Después de dos años en la Gran Manzana, fue transferido a los Winnipeg Jets para ser suplente del checo Ondřej Pavelec y en 2014 volvió a cambiar de elenco, al ser contratado por los Florida Panthers.
Entre 2016 y 2018 regresó a tierra canadiense para fichar por los Montreal Canadiens, en donde se mantuvo como arquero, por detrás del titular Carey Price. Luego cambiaría su camiseta por la de los Edmonton Oilers, para los cuales jugaría completo el curso 2017-18 antes de ser enviado a los Bakersfield Condors de la AHL.
Con más de una década en el máximo nivel del hockey, Al sigue siendo un tipo apegado a sus raíces. En una entrevista que dio para la web de los Canadiens, declaró su gusto por la comida cubana y también por las grandes reuniones familiares que caracterizan a los oriundos de la mayor de las Antillas.
“Para mí, lo que hago es un privilegio. Jugar este juego sabiendo cuál es mi origen, demuestra quién soy y de qué estoy hecho. Sin los sacrificios que mi familia hizo para llegar a los Estados Unidos y permitirme practicar el hockey, no estaría aquí.
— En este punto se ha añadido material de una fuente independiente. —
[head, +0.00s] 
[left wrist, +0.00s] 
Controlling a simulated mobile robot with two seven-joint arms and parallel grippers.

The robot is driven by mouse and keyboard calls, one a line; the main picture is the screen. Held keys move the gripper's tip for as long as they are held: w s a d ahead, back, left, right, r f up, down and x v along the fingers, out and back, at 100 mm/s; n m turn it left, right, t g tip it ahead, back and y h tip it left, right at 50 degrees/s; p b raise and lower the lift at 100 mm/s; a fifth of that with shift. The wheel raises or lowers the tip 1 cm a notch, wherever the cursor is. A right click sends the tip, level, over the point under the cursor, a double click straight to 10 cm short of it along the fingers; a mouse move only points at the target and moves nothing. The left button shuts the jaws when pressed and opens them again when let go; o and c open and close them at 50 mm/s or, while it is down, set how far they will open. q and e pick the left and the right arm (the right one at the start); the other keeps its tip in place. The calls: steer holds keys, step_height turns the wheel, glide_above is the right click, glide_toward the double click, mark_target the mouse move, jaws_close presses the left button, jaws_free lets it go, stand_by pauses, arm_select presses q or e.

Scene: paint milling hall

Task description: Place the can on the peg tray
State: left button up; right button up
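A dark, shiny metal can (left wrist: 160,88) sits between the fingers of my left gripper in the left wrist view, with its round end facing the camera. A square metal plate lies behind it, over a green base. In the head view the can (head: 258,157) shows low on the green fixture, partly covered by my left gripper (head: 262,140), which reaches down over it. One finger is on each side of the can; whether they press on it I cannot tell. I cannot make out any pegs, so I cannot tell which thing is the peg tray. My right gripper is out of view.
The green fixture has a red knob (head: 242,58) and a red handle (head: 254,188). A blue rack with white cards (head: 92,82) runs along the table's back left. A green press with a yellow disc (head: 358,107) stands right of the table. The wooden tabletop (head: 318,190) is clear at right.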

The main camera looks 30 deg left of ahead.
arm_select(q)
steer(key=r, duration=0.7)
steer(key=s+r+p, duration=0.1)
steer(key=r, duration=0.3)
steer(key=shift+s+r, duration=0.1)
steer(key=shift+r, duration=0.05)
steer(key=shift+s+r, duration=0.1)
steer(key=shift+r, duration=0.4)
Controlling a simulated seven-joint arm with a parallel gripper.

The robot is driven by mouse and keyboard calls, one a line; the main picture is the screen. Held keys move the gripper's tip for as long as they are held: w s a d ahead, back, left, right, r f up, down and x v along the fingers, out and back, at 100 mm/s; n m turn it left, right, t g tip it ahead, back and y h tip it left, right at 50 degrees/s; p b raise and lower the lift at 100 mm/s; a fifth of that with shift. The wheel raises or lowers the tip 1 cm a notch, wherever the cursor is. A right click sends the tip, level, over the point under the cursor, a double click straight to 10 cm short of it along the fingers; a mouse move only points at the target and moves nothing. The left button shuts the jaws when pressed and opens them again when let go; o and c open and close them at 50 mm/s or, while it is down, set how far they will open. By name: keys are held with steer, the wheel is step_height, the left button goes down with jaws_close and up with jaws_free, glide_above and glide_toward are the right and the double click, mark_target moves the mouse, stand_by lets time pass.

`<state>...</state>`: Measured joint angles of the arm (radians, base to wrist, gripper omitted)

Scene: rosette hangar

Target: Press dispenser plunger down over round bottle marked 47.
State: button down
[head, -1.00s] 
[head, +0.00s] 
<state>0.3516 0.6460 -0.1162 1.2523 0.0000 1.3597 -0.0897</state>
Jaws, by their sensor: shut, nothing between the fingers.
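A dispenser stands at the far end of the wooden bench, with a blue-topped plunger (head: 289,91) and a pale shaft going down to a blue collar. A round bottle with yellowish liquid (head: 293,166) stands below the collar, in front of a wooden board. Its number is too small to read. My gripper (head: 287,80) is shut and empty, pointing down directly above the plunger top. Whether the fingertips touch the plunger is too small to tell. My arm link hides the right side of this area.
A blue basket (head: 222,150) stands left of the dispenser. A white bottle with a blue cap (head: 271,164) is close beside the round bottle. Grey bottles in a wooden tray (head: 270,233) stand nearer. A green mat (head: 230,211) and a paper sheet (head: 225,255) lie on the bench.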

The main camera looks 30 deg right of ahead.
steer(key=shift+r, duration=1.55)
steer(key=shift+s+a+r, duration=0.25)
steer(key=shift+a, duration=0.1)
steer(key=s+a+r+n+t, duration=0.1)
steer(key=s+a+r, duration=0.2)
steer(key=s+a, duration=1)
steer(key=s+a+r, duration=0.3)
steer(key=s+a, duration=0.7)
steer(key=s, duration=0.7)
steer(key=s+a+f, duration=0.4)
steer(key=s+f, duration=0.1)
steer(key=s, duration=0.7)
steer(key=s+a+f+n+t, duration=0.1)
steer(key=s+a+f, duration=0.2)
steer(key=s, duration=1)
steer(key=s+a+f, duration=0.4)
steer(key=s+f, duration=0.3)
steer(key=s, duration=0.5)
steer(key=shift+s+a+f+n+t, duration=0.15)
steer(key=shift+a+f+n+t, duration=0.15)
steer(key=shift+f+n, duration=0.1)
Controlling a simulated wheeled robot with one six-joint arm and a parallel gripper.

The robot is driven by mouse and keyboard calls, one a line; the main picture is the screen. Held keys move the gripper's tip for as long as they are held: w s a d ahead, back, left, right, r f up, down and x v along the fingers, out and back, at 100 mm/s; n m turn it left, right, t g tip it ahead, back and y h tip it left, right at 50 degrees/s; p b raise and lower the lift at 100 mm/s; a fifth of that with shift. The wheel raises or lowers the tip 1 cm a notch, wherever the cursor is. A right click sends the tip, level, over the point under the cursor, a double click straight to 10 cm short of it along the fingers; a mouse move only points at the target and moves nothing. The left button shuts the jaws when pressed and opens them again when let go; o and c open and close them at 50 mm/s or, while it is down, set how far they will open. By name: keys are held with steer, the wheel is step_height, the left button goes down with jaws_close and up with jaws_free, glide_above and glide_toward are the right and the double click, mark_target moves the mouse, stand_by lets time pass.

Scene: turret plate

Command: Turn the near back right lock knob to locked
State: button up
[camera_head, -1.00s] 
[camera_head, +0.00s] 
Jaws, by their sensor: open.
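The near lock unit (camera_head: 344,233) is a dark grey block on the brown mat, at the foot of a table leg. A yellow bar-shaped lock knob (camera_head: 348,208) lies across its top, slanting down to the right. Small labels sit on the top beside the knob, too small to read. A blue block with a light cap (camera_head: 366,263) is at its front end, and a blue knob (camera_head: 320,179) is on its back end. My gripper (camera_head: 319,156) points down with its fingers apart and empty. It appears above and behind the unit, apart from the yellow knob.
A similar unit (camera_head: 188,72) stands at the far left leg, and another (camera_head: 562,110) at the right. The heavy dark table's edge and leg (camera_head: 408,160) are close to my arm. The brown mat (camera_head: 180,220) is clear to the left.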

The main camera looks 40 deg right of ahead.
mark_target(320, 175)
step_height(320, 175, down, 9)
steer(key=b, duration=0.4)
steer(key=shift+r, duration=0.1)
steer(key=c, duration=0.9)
El trasfondo cubano es una gran parte de lo que soy”, expresó en una ocasión para el portal oficial de la NHL.
Montoya ha reconocido en más de una oportunidad su enorme admiración por su madre y sus abuelos, a quienes agradece por haberle enseñado el valor del respeto y del amor en la formación de una familia, dos ideas que día a día intenta convertir en el principal legado que dejará a sus dos hijos: Camila y Henry.